### What needs to be done
Locate all lines with the word "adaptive". Copy them.

### Saved entries

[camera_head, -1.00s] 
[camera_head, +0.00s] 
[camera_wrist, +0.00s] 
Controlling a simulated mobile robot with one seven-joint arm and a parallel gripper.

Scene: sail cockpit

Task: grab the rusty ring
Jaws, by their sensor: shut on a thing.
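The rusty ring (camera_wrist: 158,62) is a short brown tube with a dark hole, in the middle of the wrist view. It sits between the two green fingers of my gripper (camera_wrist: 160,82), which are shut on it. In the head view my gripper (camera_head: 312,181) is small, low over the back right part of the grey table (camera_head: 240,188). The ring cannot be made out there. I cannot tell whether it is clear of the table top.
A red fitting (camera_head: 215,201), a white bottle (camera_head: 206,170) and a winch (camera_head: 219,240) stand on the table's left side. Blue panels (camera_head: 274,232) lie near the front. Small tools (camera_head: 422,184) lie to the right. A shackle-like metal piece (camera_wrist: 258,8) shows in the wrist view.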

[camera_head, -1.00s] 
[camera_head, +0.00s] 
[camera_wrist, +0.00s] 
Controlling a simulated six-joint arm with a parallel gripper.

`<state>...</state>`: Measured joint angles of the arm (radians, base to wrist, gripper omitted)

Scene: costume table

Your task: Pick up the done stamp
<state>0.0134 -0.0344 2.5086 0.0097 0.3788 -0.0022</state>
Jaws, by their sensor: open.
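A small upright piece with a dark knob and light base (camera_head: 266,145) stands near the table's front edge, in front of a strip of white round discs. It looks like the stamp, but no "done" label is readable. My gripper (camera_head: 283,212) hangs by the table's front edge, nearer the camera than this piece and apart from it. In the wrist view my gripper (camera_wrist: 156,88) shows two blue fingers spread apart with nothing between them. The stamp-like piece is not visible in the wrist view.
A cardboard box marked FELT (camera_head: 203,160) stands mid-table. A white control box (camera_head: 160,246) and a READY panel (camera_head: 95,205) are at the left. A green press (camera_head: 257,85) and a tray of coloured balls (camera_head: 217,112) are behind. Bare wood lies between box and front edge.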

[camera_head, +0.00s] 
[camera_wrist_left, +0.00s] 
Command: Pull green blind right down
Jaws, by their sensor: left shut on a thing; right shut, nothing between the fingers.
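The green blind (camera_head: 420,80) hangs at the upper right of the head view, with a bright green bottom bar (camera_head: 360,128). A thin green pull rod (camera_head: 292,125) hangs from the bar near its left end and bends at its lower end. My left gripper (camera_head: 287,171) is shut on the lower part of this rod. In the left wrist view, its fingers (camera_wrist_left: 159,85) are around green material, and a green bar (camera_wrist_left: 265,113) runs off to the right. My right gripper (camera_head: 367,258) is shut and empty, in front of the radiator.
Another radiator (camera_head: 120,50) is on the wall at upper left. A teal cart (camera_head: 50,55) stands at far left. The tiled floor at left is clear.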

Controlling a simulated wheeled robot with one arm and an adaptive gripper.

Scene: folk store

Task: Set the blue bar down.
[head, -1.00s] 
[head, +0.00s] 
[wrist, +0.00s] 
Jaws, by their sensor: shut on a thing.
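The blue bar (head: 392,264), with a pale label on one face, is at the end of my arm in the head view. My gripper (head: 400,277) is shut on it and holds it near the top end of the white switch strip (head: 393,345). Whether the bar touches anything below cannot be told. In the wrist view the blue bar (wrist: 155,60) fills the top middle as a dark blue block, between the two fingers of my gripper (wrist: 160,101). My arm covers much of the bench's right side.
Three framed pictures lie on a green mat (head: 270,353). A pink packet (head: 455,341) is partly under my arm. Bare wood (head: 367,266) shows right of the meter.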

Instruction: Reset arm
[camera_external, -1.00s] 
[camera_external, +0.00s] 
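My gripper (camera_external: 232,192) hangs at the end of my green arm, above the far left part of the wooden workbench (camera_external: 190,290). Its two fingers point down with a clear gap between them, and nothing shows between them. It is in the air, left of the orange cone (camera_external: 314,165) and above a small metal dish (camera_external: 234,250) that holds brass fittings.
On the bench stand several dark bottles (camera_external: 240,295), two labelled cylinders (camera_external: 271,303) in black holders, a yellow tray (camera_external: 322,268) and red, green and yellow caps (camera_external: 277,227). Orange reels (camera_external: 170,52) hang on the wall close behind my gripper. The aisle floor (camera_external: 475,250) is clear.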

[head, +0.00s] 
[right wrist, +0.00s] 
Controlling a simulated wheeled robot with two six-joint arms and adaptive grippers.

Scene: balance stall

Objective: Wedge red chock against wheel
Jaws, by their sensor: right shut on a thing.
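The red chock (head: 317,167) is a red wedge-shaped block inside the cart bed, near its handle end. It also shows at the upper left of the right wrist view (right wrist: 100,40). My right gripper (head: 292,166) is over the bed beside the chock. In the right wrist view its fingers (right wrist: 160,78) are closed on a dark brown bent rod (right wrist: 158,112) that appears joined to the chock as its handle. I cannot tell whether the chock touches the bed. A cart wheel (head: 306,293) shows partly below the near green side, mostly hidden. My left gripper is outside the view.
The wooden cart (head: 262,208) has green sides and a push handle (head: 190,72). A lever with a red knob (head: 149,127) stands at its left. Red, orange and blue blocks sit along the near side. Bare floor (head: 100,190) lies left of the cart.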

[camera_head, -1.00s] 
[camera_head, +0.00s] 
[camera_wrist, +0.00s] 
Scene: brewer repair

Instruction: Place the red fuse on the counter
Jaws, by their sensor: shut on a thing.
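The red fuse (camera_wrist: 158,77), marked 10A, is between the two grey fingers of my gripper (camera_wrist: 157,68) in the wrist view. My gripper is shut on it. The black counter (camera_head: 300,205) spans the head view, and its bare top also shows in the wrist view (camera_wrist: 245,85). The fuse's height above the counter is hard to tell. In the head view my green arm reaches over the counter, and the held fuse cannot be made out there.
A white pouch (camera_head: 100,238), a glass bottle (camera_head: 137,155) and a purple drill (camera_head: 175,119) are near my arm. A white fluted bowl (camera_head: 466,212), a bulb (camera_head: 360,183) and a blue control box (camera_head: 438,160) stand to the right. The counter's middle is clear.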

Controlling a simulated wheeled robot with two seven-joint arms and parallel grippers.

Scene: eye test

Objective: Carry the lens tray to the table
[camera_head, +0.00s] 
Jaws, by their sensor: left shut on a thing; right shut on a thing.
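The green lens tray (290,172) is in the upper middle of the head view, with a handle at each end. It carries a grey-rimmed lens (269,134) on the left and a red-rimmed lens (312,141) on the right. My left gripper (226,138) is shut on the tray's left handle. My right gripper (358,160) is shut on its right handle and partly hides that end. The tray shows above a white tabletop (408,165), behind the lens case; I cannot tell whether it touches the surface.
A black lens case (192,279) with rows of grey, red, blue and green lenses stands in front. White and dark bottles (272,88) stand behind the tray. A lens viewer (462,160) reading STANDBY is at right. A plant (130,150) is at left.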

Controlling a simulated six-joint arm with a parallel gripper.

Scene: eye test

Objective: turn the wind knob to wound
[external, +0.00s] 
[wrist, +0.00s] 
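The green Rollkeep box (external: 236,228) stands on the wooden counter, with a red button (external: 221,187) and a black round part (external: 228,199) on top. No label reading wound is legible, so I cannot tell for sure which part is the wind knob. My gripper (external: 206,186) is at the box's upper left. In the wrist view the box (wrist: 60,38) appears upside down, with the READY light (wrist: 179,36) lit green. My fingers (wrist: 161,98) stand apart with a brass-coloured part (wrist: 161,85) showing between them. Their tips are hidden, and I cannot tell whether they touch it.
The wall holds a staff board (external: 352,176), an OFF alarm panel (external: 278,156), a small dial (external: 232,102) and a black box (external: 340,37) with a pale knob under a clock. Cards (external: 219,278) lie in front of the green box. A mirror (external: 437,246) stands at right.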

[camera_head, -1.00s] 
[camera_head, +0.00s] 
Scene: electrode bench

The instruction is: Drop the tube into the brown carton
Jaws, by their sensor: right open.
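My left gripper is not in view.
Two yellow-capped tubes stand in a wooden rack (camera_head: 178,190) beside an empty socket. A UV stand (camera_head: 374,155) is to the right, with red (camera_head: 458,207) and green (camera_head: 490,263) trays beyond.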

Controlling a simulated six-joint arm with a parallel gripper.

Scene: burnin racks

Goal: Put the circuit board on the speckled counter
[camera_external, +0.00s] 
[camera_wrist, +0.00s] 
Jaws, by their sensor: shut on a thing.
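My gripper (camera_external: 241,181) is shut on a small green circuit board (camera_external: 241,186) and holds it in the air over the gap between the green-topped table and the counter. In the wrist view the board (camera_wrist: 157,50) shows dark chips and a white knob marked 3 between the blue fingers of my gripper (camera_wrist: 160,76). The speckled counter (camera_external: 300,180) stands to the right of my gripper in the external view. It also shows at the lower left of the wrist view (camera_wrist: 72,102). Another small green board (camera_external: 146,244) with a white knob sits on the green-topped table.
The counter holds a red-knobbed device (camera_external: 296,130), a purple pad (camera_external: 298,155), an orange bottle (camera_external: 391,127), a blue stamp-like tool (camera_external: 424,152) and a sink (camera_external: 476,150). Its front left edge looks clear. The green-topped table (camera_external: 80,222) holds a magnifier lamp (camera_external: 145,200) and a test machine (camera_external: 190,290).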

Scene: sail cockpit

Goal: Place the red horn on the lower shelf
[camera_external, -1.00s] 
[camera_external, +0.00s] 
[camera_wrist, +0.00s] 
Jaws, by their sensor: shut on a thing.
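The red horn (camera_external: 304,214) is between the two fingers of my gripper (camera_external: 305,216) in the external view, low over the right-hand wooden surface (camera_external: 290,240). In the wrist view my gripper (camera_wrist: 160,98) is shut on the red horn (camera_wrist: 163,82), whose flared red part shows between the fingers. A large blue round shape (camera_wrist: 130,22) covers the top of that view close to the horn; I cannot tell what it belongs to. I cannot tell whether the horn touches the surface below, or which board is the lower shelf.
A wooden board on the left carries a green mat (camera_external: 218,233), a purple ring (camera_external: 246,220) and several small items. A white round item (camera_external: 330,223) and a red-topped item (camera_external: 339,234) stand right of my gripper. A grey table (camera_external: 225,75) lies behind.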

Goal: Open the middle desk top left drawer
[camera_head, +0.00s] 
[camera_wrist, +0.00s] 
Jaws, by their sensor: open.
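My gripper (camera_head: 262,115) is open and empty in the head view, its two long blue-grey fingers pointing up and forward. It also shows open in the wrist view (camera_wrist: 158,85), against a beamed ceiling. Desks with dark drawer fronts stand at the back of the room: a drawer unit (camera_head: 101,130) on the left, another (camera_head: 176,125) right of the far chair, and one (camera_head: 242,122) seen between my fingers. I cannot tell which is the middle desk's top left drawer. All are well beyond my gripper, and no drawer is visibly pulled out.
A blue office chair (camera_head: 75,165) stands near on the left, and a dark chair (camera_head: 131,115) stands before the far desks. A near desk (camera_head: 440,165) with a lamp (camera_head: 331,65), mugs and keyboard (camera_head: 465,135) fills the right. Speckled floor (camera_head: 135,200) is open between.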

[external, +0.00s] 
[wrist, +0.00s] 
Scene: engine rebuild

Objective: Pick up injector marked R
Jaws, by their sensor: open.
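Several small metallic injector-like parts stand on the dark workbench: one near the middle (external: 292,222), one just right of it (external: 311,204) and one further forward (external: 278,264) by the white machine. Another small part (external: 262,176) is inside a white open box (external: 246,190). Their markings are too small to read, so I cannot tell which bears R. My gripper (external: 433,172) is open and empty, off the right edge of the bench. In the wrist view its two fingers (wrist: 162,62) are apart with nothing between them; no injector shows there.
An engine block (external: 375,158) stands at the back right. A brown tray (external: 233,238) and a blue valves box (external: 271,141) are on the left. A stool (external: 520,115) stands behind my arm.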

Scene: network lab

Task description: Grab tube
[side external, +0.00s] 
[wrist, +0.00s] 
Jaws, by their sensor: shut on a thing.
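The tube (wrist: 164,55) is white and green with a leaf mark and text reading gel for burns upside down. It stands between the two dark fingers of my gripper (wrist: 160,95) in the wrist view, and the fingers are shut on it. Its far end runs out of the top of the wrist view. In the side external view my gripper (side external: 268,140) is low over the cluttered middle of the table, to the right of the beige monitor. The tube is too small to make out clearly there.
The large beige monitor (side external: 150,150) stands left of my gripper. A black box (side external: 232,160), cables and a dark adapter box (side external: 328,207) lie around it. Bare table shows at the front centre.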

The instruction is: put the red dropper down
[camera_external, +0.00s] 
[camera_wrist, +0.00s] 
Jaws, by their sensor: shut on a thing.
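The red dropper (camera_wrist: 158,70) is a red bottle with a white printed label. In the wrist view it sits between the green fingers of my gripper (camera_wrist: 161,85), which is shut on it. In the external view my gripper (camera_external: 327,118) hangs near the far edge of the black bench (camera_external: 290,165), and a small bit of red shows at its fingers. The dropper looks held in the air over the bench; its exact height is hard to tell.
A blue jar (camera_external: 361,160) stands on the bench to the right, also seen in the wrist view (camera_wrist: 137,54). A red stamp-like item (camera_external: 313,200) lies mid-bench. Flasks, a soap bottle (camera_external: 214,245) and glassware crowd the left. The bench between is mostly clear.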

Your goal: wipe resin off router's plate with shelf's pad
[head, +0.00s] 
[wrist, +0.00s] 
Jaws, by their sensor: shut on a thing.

### The output
Controlling a simulated wheeled robot with one arm and an adaptive gripper.
Controlling a simulated wheeled robot with two six-joint arms and adaptive grippers.

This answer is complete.